By Bernie on 24 Nov 2012
In response to my article Are There Enough Jews in Russia?, an anti-Semite and Russian apologist reader left this comment:
Russia is not getting worse, nowadays Russia is doing well because of the oil and gas prices, but of course they would be better if they didn't have their corrupt jewish government. As you said most of the Israel scientific advances are attributed to the stealing of researches made in ex-communist countries, the people of Russia are only guilty of being dreamers who thought that jewish Utopia coul[d] be made, they were just peasants whose minds were weak. But I like to think that Russia will be the next super power maybe with China and India, the globalmarket is turning into this region.
Another delusional idiot. As I wrote, "Most Russians are so stupid that they blame their country's high unemployment and horrible living conditions on the Jews when in actual fact, if their logic were correct, the economy of Russian should have improved now that there are millions of fewer Jews living there."
Here are the facts. If it were not for Jews, Russia would have had far fewer intellectual achievements. For example, more than half of all Russian Nobel Laureates are Jews. More than half of all the greatest Russian chess players are Jews. Garry Kasparov, the greatest chess player of all time is a Jew (1).
In the decade following the fall of the Berlin Wall, more than 40% of Russia's Jews left (2). The result? Russia is dying.
Capital is in flight, retail sales are abysmal, major industries are being nationalized, crops are failing, and two-thirds of Russians have no personal savings at all (3). This is what happens when the best and brightest of a country leave.
Life expectancy is dropping, the fertility rate is below replacement levels, the country is filled with alcoholics, the population is hurtling toward zero (4).
This is what happens when Jews leave a country.
Don't believe me? How about listening to Nicholas Eberstadt, who holds the Henry Wendt Chair in Political Economy at the American Enterprise Institute and is a Senior Adviser at the National Bureau of Asian Research (NBR). Here is a PDF documenting the present collapse of post-soviet Russia.
Listverse, 6 Sep 2009, Top 10 Greatest Chess Players in History
There is no doubt that throughout the history of chess there have been many superb players who have reshaped and redefined the way the game is played. This list is an attempt to examine and categorize the greatest of those. No doubt there are many worthy names that could be added, but here is the Top 10 who I believe have rightly earned their places as the greats.

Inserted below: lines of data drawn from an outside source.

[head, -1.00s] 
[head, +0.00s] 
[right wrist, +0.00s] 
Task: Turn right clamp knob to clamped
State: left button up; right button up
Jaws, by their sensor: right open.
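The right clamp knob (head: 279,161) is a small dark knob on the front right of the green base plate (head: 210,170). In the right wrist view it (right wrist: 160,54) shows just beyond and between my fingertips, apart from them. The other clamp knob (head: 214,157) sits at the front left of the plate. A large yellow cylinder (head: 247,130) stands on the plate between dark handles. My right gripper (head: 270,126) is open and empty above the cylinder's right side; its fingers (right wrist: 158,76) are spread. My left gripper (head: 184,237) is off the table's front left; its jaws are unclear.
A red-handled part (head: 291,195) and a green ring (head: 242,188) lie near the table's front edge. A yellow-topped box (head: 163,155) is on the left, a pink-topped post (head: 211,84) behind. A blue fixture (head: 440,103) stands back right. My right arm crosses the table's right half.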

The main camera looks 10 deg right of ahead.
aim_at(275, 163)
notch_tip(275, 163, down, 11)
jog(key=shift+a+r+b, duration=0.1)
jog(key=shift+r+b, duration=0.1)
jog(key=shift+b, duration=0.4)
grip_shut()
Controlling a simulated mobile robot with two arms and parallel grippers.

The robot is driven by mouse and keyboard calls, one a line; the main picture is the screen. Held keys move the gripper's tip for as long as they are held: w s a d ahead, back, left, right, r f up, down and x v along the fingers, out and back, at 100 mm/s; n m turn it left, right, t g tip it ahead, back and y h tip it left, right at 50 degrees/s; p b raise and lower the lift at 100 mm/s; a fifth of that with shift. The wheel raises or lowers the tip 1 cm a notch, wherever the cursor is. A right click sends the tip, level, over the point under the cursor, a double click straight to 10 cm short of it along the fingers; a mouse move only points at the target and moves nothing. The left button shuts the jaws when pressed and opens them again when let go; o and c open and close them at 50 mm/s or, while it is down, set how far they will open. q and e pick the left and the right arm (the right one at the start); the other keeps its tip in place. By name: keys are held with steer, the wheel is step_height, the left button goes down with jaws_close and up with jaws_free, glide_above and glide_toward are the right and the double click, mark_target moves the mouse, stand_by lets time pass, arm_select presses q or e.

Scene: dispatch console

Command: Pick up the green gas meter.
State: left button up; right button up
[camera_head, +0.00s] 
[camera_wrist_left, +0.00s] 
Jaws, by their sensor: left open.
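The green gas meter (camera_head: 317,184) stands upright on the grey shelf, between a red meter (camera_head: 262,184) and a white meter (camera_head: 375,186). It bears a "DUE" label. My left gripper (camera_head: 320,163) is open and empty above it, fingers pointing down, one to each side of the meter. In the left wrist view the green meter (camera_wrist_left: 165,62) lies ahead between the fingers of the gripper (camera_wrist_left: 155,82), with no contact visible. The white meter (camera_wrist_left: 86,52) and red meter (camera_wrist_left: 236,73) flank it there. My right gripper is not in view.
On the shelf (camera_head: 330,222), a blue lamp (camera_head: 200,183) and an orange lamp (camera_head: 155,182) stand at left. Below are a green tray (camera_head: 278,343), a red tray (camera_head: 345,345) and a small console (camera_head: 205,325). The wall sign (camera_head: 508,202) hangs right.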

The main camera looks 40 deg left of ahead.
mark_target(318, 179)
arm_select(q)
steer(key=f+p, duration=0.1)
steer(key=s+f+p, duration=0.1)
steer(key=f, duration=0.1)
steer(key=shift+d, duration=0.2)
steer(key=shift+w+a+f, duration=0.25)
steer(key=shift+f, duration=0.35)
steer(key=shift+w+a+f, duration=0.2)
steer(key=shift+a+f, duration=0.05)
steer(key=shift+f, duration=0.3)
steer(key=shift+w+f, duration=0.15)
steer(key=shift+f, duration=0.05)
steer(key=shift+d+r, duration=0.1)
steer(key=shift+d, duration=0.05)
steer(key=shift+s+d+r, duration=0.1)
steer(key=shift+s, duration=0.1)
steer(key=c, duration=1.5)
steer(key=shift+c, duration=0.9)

The criterion used is based upon a number of factors including dominance over contemporaries, length of career at the top, contributions to chess and individual flair and brilliance.
No other player has dominated as long or as strong as Garry Kasparov. His name is synonymous with chess. He became the youngest ever undisputed World Champion in 1985 at only 22, which he held until 1993 when a dispute with FIDE led him to set up his own organisation (PCA) and technically lost him the World Title, though most chess enthusiasts still considered him the unofficial World Champion during this period.
Israel National News, 25 Oct 2010, Russia's Jewish Population Fading Away?
Between 1989 and 2002 – the year of the most recent census survey -- some 40 percent of the Jewish population left Russia in a mass emigration, some of whom moved to Israel. However, according to Russian Chief Rabbi and Chabad emissary Rabbi Berel Lazar, many are now returning to Russia, in particular those Jews who had moved to Germany in the 1990s.
Nevertheless, by the 2002 census, there were only 233,000 Jews left in Russia, compared with 875,000 Jews who lived in the country in 1959, when the first census was taken following World War II.
Dying Russia Blog, 21 Nov 2012, Putinomics Continues to Grind Russia into Pulp
Last year Russia set a horrifying new record for capital flight. Well over $80 billion fled Russia for foreign shores. Amazingly, in the first three-quarters of this year Russian capital flight is $1 billion more than it was during the same period last year.
Retail spending is also rapidly declining in Russia, and with it GDP has begun to drop as well. Poor agricultural performance has led to soaring food prices, so Russians can’t afford as much consumer spending, and brutal new Kremlin taxes have begun to undermine their disposable income as well. Automobile sales are dropping faster than expected, and polls show that two-thirds of Russians have no personal savings at all, so they are helpless in the face of economic crisis.
the Telegraph, 23 Nov 2009, Let's face it: Russia is dying
The BBC reports that Mr Bill Browder, head of a company called Hermitage Capital and once the largest foreign investor in Russia, has now described that large and empty country as “essentially a criminal state”.
But can one simply give up on such a large and powerful country? The answer is that we may have to. It’s dying. The population is falling steadily; male life expectancy is already well below 60 (and considerably lower than that for anyone getting on the wrong side of the regime). The place is even more sodden with vodka than a British town centre on a Saturday morning.